- Your task: Copy out the data exactly, leaving the pictures behind.

>>

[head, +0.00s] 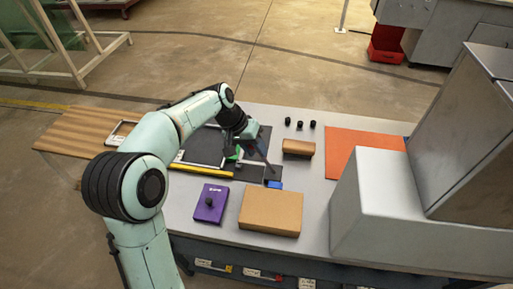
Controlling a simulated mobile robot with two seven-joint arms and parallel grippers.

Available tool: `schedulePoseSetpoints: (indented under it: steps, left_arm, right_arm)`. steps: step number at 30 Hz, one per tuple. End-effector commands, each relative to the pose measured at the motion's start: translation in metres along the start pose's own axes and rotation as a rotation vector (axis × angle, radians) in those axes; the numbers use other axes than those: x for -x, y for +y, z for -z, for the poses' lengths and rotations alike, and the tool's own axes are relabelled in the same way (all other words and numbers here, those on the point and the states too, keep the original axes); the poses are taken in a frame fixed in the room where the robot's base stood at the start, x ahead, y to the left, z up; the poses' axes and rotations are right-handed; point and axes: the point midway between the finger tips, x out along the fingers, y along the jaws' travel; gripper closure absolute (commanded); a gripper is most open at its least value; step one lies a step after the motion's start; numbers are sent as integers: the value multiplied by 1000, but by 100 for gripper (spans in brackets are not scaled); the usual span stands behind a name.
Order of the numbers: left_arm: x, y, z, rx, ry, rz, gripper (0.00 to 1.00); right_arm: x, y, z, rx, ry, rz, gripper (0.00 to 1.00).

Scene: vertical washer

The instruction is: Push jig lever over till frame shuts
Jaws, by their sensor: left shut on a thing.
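The jig (243,171) is a dark plate on the grey table, partly hidden behind my left arm. A silver frame (188,158) lies in it, with a yellow strip along its near edge. A thin dark lever (267,166) slants at the jig's right side, beside a small blue block (275,184). My left gripper (247,146) reaches down over the jig's right part and is shut, it appears on the lever's upper end. The fingertips are small and partly hidden. Whether the frame's corners meet is too small to tell. My right gripper is not in view.
A purple box (209,206) with a black knob and a cardboard box (271,211) stand in front. A brown brush-like block (298,148), several black knobs (300,125) and an orange mat (359,151) lie to the right. A large grey machine (405,205) fills the right side.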

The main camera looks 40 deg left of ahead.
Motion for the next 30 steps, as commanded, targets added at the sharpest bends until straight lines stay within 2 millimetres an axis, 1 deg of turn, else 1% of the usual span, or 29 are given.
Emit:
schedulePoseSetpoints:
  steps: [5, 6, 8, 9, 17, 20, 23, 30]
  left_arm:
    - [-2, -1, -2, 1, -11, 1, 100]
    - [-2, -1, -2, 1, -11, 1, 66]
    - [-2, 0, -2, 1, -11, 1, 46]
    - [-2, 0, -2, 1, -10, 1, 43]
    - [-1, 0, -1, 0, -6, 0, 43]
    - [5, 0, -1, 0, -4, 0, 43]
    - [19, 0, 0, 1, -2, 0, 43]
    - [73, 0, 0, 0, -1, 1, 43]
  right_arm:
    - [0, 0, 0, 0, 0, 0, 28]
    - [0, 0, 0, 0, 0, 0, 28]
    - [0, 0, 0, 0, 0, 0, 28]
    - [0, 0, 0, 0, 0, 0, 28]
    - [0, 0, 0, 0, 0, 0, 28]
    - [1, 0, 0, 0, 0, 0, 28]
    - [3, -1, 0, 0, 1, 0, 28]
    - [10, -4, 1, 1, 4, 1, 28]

<<

- Response below:
[head, +0.00s] 
Controlling a simulated mobile robot with two seven-joint arms and parallel grippers.

Available tool: `schedulePoseSetpoints: (indented under it: steps, left_arm, right_arm)`. steps: step number at 30 Hz, one per tuple. End-effector commands, each relative to the pose measured at the motion's start: translation in metres along the start pose's own axes and rotation as a rotation vector (axis × angle, radians) in those axes; the numbers use other axes than those: x for -x, y for +y, z for -z, for the poses' lengths and rotations alike, and the tool's own axes are relabelled in the same way (all other words and numbers here, those on the point and the states too, keep the original axes); the poses are taken in a frame fixed in the room where the robot's base stood at the start, x ahead, y to the left, z up; the poses' axes and rotations are right-handed; point and axes: the point midway between the finger tips, x out along the fingers, y along the jaws' travel; gripper closure absolute (commanded); a gripper is most open at its least value; step one lies a step after the motion's start; numbers are sent as integers: the value multiplied by 1000, but by 100 for gripper (spans in brackets are not scaled); the usual span stands behind a name.
Order of the numbers: left_arm: x, y, z, rx, ry, rz, gripper (0.00 to 1.00); right_arm: x, y, z, rx, ry, rz, gripper (0.00 to 1.00).

Scene: vertical washer

The instruction is: Push jig lever over till frame shuts
Jaws, by their sensor: left shut on a thing.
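The jig (243,171) is a dark plate on the grey table, partly hidden behind my left arm. A silver frame (188,158) lies in it, with a yellow strip along its near edge. A thin dark lever (267,166) slants at the jig's right side, beside a small blue block (275,184). My left gripper (247,146) reaches down over the jig's right part and is shut, it appears on the lever's upper end. The fingertips are small and partly hidden. Whether the frame's corners meet is too small to tell. My right gripper is not in view.
A purple box (209,206) with a black knob and a cardboard box (271,211) stand in front. A brown brush-like block (298,148), several black knobs (300,125) and an orange mat (359,151) lie to the right. A large grey machine (405,205) fills the right side.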

The main camera looks 40 deg left of ahead.
Motion for the next 30 steps, as commanded, targets added at the sharpest bends until straight lines stay within 2 millimetres an axis, 1 deg of turn, else 1% of the usual span, or 29 are given.
Emit:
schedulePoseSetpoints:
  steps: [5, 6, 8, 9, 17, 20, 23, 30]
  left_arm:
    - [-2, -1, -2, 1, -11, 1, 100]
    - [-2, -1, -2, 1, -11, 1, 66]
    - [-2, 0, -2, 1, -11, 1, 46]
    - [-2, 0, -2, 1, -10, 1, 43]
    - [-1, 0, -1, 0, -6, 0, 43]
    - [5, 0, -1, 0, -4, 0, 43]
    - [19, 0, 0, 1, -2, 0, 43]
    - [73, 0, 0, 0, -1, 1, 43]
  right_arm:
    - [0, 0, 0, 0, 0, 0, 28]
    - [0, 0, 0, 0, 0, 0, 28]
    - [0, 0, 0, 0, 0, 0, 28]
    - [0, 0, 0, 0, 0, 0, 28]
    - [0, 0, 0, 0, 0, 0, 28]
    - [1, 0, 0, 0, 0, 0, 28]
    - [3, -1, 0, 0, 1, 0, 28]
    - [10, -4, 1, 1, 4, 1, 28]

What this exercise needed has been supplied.